> [GIVEN EXERCISE]
The listing below is to be output in its exact form.

> [SOURCE EXCERPT]
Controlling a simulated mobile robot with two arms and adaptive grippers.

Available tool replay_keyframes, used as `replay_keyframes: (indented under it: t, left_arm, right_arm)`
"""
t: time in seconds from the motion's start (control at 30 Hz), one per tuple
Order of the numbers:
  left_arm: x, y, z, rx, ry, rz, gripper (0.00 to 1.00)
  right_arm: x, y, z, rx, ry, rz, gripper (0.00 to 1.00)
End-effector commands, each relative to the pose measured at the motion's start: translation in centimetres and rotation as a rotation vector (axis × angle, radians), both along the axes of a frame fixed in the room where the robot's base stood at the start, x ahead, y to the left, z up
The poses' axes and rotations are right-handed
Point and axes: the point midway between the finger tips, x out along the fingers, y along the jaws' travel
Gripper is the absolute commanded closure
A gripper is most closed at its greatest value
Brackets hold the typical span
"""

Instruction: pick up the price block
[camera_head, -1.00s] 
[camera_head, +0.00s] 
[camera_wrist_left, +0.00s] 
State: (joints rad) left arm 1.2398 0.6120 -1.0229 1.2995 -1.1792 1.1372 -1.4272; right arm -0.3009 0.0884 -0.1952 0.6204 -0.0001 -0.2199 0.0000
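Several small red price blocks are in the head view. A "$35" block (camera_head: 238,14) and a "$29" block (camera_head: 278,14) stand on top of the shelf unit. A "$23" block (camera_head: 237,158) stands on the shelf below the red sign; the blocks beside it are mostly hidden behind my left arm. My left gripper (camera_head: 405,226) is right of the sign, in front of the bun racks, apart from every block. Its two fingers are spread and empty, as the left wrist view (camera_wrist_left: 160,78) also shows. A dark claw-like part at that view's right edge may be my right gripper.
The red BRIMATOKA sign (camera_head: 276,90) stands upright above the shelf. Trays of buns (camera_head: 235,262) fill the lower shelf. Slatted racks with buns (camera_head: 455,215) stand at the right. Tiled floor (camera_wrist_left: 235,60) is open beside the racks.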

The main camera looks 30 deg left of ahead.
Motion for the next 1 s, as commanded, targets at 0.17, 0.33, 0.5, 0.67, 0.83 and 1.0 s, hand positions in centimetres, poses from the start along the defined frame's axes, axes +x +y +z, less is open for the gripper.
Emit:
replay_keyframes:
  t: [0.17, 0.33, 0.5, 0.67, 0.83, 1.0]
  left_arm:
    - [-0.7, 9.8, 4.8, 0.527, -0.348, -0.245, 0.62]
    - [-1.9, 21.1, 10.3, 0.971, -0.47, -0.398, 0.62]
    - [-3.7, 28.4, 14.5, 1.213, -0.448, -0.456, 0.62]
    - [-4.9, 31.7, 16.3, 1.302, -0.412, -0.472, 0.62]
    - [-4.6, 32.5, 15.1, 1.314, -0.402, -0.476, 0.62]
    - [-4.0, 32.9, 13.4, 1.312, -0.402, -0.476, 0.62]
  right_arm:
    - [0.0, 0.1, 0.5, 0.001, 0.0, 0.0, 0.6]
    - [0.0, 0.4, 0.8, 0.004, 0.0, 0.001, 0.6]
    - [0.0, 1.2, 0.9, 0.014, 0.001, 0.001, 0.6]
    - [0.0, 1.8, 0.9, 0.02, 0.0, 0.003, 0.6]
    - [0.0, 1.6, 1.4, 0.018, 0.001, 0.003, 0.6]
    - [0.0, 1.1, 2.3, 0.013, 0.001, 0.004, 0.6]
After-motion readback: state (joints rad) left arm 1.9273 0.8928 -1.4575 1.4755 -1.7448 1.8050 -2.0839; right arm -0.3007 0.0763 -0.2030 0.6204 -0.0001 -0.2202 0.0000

> [SOLUTION TO THE EXERCISE]
Controlling a simulated mobile robot with two arms and adaptive grippers.

Available tool replay_keyframes, used as `replay_keyframes: (indented under it: t, left_arm, right_arm)`
"""
t: time in seconds from the motion's start (control at 30 Hz), one per tuple
Order of the numbers:
  left_arm: x, y, z, rx, ry, rz, gripper (0.00 to 1.00)
  right_arm: x, y, z, rx, ry, rz, gripper (0.00 to 1.00)
End-effector commands, each relative to the pose measured at the motion's start: translation in centimetres and rotation as a rotation vector (axis × angle, radians), both along the axes of a frame fixed in the room where the robot's base stood at the start, x ahead, y to the left, z up
The poses' axes and rotations are right-handed
Point and axes: the point midway between the finger tips, x out along the fingers, y along the jaws' travel
Gripper is the absolute commanded closure
A gripper is most closed at its greatest value
Brackets hold the typical span
"""

Instruction: pick up the price block
[camera_head, -1.00s] 
[camera_head, +0.00s] 
[camera_wrist_left, +0.00s] 
State: (joints rad) left arm 1.2398 0.6120 -1.0229 1.2995 -1.1792 1.1372 -1.4272; right arm -0.3009 0.0884 -0.1952 0.6204 -0.0001 -0.2199 0.0000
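Several small red price blocks are in the head view. A "$35" block (camera_head: 238,14) and a "$29" block (camera_head: 278,14) stand on top of the shelf unit. A "$23" block (camera_head: 237,158) stands on the shelf below the red sign; the blocks beside it are mostly hidden behind my left arm. My left gripper (camera_head: 405,226) is right of the sign, in front of the bun racks, apart from every block. Its two fingers are spread and empty, as the left wrist view (camera_wrist_left: 160,78) also shows. A dark claw-like part at that view's right edge may be my right gripper.
The red BRIMATOKA sign (camera_head: 276,90) stands upright above the shelf. Trays of buns (camera_head: 235,262) fill the lower shelf. Slatted racks with buns (camera_head: 455,215) stand at the right. Tiled floor (camera_wrist_left: 235,60) is open beside the racks.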

The main camera looks 30 deg left of ahead.
Motion for the next 1 s, as commanded, targets at 0.17, 0.33, 0.5, 0.67, 0.83 and 1.0 s, hand positions in centimetres, poses from the start along the defined frame's axes, axes +x +y +z, less is open for the gripper.
Emit:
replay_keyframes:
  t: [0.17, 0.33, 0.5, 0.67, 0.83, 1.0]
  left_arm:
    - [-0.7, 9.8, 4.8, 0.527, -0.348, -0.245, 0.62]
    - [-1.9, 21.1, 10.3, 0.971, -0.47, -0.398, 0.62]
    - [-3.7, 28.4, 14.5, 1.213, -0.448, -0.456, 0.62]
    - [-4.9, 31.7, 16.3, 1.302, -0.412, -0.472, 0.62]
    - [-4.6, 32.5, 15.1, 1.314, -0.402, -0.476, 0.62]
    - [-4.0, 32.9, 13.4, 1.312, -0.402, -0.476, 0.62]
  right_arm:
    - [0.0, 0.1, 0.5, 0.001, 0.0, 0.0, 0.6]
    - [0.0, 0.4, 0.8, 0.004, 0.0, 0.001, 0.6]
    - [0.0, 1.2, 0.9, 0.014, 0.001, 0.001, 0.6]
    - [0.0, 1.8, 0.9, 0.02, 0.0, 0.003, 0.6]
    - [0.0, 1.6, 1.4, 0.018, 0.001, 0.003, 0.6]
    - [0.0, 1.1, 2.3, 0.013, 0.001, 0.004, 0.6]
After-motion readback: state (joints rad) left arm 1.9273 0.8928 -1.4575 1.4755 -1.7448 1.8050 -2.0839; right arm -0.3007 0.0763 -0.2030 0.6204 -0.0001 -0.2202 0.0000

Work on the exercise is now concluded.